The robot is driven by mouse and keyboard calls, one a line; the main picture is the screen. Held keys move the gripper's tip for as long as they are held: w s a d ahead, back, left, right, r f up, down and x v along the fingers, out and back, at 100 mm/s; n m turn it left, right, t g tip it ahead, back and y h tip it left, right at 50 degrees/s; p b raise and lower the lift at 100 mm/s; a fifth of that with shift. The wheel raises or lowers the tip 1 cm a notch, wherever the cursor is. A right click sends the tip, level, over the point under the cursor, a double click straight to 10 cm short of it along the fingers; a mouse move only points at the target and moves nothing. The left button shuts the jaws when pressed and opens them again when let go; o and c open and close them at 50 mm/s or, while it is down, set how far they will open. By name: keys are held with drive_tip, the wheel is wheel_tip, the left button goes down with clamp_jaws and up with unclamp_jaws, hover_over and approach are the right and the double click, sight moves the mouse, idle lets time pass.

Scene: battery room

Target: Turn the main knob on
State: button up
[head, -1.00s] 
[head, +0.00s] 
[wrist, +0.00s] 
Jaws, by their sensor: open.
##############################
* Instructions for the task *
Please output the entire listing exactly as it stands.

* Task solution *
The robot is driven by mouse and keyboard calls, one a line; the main picture is the screen. Held keys move the gripper's tip for as long as they are held: w s a d ahead, back, left, right, r f up, down and x v along the fingers, out and back, at 100 mm/s; n m turn it left, right, t g tip it ahead, back and y h tip it left, right at 50 degrees/s; p b raise and lower the lift at 100 mm/s; a fifth of that with shift. The wheel raises or lowers the tip 1 cm a notch, wherever the cursor is. A right click sends the tip, level, over the point under the cursor, a double click straight to 10 cm short of it along the fingers; a mouse move only points at the target and moves nothing. The left button shuts the jaws when pressed and opens them again when let go; o and c open and close them at 50 mm/s or, while it is down, set how far they will open. By name: keys are held with drive_tip, the wheel is wheel_tip, the left button goes down with clamp_jaws and up with unclamp_jaws, hover_over and approach are the right and the double click, sight moves the mouse, idle lets time pass.

Scene: battery room

Target: Turn the main knob on
State: button up
[head, -1.00s] 
[head, +0.00s] 
[wrist, +0.00s] 
Jaws, by their sensor: open.

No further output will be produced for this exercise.